#### EXERCISE AIM:
Repeat exactly the stretch of lines from the line containing "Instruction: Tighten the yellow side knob" through the line containing "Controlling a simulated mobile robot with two", both included, and nothing else.

Robot control records

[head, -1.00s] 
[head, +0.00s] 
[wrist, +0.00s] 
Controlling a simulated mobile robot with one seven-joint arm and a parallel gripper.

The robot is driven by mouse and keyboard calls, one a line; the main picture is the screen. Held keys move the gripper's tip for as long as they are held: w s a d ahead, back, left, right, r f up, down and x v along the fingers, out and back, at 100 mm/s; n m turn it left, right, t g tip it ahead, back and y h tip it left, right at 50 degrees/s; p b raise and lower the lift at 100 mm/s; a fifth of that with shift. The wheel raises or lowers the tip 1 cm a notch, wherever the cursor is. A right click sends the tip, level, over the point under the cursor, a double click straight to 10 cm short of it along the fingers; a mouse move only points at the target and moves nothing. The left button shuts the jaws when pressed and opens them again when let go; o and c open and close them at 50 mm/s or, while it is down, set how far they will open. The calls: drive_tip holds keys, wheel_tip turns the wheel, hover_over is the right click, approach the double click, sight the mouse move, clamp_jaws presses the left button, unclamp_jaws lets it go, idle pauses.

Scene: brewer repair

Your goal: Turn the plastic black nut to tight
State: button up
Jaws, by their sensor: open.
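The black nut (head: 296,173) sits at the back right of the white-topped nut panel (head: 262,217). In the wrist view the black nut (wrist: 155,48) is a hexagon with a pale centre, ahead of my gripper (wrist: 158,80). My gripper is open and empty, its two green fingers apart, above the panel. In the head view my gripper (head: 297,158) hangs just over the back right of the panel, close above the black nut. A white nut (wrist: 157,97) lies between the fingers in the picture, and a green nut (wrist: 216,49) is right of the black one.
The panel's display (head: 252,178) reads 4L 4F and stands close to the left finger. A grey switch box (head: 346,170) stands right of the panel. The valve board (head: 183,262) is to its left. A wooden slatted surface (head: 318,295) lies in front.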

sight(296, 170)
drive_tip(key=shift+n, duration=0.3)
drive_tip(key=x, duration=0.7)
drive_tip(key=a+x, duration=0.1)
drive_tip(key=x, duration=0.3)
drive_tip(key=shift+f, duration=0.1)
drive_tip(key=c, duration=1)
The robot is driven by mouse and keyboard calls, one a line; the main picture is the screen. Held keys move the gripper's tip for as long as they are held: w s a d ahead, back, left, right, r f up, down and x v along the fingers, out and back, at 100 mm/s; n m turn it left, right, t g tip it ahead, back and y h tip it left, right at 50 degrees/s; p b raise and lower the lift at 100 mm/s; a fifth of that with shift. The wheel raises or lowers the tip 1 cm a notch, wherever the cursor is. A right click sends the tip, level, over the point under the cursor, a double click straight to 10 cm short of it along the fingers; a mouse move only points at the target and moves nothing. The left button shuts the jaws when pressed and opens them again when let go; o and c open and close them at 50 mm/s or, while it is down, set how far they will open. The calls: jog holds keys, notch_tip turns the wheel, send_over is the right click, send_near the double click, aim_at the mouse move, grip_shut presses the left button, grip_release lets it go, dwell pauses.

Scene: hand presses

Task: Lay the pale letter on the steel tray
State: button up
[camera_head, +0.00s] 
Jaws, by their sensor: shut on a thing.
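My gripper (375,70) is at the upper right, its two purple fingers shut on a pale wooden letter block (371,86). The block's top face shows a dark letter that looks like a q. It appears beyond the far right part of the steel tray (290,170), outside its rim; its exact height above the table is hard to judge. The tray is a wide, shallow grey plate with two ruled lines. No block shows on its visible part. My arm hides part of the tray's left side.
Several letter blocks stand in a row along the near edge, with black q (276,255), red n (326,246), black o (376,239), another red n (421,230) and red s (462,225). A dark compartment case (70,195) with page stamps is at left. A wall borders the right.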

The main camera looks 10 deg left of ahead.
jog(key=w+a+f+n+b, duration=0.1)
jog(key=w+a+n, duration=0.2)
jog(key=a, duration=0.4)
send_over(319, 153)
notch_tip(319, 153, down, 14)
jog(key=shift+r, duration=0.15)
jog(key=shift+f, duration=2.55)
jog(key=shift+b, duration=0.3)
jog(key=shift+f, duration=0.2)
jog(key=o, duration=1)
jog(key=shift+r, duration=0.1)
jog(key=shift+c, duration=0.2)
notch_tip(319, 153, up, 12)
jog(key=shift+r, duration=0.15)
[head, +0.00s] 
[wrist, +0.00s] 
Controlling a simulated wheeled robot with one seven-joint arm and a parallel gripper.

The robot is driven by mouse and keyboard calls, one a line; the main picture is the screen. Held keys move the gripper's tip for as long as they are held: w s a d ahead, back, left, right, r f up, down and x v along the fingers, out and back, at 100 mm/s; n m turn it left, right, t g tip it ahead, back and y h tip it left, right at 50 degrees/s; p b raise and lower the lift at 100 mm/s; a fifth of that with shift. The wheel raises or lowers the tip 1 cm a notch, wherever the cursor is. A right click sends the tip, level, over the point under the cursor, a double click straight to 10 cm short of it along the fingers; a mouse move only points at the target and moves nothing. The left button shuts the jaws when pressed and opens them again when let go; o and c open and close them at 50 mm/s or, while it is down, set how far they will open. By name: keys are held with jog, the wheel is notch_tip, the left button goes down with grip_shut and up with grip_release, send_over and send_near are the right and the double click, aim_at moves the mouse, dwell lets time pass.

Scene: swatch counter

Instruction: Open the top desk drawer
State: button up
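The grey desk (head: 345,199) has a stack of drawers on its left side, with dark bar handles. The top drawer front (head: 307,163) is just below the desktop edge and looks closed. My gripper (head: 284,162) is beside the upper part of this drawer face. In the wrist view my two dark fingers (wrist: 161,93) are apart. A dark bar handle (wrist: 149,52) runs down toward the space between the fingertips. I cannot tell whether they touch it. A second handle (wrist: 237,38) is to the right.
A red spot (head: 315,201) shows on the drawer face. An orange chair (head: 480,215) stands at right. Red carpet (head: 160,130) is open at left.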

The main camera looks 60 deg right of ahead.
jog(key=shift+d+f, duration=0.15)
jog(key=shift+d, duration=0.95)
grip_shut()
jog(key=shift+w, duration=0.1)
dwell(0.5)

* * *

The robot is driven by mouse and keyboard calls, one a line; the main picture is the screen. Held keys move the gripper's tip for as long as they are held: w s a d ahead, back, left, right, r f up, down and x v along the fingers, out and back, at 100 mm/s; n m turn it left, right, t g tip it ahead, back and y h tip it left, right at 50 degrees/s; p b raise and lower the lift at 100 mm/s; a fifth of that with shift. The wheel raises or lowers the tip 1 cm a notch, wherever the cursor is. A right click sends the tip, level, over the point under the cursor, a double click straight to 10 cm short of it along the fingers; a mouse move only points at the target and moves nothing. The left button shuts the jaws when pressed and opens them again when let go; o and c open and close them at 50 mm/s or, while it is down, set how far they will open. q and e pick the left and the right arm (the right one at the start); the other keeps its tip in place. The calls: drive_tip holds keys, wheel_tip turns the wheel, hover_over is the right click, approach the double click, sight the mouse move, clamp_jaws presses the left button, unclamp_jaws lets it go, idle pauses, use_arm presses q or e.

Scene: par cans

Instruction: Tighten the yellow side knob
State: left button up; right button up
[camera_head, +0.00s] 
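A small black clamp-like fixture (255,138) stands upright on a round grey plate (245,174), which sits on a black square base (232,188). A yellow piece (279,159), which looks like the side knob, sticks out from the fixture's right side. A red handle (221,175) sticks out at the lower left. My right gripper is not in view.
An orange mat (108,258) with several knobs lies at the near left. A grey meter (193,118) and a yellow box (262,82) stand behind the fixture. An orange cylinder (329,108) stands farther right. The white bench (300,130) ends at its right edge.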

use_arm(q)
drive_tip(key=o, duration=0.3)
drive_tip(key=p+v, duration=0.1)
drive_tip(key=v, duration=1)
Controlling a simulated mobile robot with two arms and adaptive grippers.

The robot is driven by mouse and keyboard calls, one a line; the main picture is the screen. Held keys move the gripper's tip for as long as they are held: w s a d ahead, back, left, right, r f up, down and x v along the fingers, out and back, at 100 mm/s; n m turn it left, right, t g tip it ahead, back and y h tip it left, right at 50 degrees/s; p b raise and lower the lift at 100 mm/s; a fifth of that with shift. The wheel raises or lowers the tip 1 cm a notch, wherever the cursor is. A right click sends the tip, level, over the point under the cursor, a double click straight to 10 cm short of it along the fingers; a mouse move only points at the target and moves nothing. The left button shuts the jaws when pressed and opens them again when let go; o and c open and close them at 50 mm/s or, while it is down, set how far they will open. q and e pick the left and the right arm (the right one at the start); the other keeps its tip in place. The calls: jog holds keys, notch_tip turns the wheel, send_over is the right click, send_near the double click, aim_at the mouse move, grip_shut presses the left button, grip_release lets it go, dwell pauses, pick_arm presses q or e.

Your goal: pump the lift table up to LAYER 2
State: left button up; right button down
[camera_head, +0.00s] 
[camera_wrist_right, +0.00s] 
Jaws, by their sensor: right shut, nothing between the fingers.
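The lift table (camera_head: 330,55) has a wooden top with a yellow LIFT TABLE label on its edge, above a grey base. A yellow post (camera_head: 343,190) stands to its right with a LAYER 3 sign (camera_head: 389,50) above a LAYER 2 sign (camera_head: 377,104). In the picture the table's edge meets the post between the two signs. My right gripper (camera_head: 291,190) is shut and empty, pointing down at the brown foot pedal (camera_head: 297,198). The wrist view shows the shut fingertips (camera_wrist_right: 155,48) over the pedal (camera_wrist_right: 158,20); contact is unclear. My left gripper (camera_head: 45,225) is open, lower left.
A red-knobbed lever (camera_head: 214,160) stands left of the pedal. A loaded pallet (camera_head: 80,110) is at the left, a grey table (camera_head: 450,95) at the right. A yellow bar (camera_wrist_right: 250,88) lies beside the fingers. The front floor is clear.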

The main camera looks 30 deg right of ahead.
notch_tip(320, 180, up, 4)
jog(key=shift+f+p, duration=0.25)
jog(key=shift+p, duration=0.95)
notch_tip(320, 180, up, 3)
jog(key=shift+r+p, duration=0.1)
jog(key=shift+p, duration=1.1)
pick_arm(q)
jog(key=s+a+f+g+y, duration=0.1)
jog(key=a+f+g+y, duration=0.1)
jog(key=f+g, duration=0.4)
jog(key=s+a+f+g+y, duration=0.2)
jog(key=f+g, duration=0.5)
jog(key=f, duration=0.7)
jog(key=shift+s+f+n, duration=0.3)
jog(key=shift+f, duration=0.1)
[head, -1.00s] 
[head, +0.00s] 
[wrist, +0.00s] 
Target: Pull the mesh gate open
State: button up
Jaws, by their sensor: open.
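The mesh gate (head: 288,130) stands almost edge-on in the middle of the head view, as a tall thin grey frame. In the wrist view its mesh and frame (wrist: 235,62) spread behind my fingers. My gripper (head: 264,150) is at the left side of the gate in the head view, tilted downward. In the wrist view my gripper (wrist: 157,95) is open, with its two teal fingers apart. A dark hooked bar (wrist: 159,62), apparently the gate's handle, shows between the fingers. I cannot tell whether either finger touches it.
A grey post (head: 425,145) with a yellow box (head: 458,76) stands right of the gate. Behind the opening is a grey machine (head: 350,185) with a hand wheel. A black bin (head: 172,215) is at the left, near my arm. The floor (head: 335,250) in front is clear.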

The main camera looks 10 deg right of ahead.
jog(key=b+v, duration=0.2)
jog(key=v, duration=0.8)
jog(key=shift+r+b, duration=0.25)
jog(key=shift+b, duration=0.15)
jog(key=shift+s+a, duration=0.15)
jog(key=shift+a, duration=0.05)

==

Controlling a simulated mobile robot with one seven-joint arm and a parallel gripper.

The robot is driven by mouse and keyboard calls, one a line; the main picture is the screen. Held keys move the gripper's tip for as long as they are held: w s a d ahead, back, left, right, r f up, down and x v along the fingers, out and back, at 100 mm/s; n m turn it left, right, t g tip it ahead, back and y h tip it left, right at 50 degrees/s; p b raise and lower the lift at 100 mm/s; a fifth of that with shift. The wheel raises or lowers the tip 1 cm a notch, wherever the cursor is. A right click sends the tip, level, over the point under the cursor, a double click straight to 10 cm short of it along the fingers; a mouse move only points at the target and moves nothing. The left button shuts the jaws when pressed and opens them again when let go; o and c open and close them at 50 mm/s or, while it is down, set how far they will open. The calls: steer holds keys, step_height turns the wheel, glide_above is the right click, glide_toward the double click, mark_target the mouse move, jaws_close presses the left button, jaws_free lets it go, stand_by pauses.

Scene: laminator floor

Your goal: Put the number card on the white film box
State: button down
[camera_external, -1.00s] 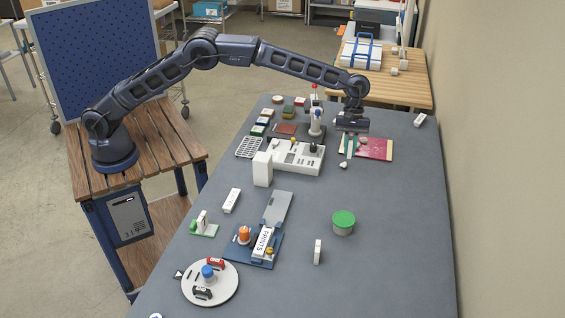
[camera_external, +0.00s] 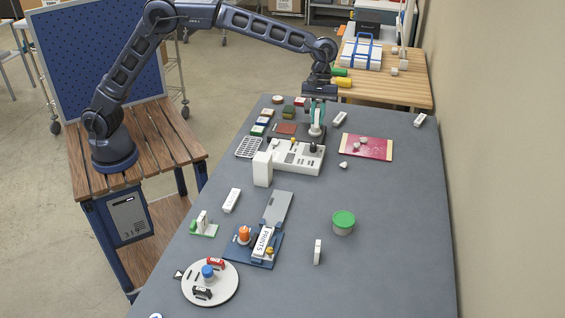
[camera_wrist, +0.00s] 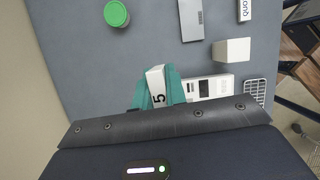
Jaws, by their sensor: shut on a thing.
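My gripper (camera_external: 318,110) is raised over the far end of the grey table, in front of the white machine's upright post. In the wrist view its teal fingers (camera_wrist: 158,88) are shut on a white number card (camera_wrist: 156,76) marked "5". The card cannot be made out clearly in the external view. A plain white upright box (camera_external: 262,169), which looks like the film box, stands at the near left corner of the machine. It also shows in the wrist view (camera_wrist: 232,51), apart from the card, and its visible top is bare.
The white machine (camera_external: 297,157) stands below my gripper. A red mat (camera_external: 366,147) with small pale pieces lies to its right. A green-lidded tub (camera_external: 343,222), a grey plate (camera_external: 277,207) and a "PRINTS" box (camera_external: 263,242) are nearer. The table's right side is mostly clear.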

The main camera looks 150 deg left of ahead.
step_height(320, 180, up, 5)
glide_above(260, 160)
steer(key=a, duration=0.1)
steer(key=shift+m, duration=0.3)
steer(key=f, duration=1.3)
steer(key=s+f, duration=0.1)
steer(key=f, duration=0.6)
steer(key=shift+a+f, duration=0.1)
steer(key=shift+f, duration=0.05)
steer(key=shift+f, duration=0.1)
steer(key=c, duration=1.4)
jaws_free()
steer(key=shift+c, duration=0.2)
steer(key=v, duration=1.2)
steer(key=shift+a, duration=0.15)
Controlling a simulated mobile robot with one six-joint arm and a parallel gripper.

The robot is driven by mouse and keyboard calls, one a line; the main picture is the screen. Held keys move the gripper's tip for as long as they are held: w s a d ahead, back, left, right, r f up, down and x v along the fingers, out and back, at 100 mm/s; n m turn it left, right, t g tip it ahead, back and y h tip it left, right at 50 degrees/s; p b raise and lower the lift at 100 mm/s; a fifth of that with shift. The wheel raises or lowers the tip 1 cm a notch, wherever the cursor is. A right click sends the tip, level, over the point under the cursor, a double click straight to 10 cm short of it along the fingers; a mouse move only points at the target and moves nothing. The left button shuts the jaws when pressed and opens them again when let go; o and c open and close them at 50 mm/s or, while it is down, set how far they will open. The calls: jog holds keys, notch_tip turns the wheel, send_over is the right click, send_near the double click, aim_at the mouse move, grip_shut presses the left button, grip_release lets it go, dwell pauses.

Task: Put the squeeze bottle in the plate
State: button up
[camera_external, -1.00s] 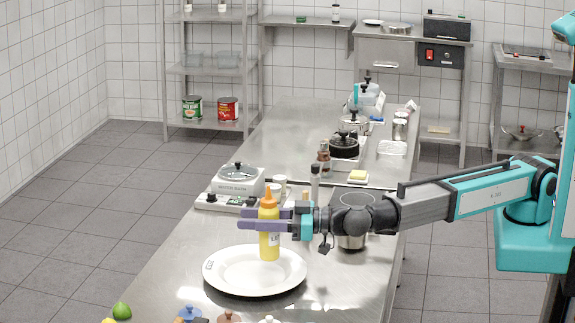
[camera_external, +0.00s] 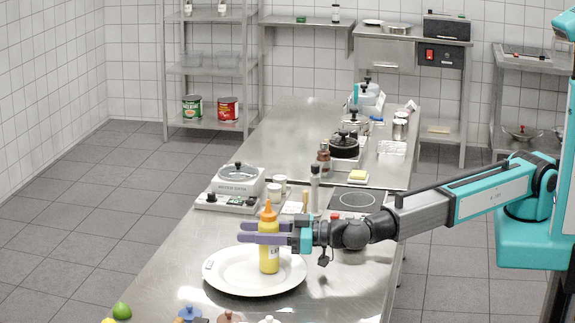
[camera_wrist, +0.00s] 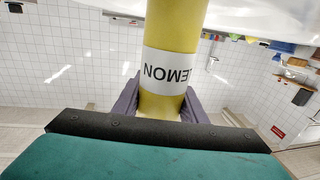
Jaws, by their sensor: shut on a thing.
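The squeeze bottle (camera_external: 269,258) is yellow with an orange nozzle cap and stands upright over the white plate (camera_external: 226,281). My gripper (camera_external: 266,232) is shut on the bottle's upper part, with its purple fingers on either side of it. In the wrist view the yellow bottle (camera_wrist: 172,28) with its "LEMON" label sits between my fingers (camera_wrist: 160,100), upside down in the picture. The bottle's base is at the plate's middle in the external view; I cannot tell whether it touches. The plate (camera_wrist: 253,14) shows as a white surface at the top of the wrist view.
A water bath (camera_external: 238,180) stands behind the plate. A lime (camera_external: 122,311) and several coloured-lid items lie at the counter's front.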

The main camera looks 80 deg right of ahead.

#### RESPONSE TO THE EXERCISE:
Instruction: Tighten the yellow side knob
State: left button up; right button up
[camera_head, +0.00s] 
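A small black clamp-like fixture (255,138) stands upright on a round grey plate (245,174), which sits on a black square base (232,188). A yellow piece (279,159), which looks like the side knob, sticks out from the fixture's right side. A red handle (221,175) sticks out at the lower left. My right gripper is not in view.
An orange mat (108,258) with several knobs lies at the near left. A grey meter (193,118) and a yellow box (262,82) stand behind the fixture. An orange cylinder (329,108) stands farther right. The white bench (300,130) ends at its right edge.

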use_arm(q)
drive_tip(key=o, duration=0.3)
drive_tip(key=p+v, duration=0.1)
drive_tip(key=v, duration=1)
Controlling a simulated mobile robot with two arms and adaptive grippers.

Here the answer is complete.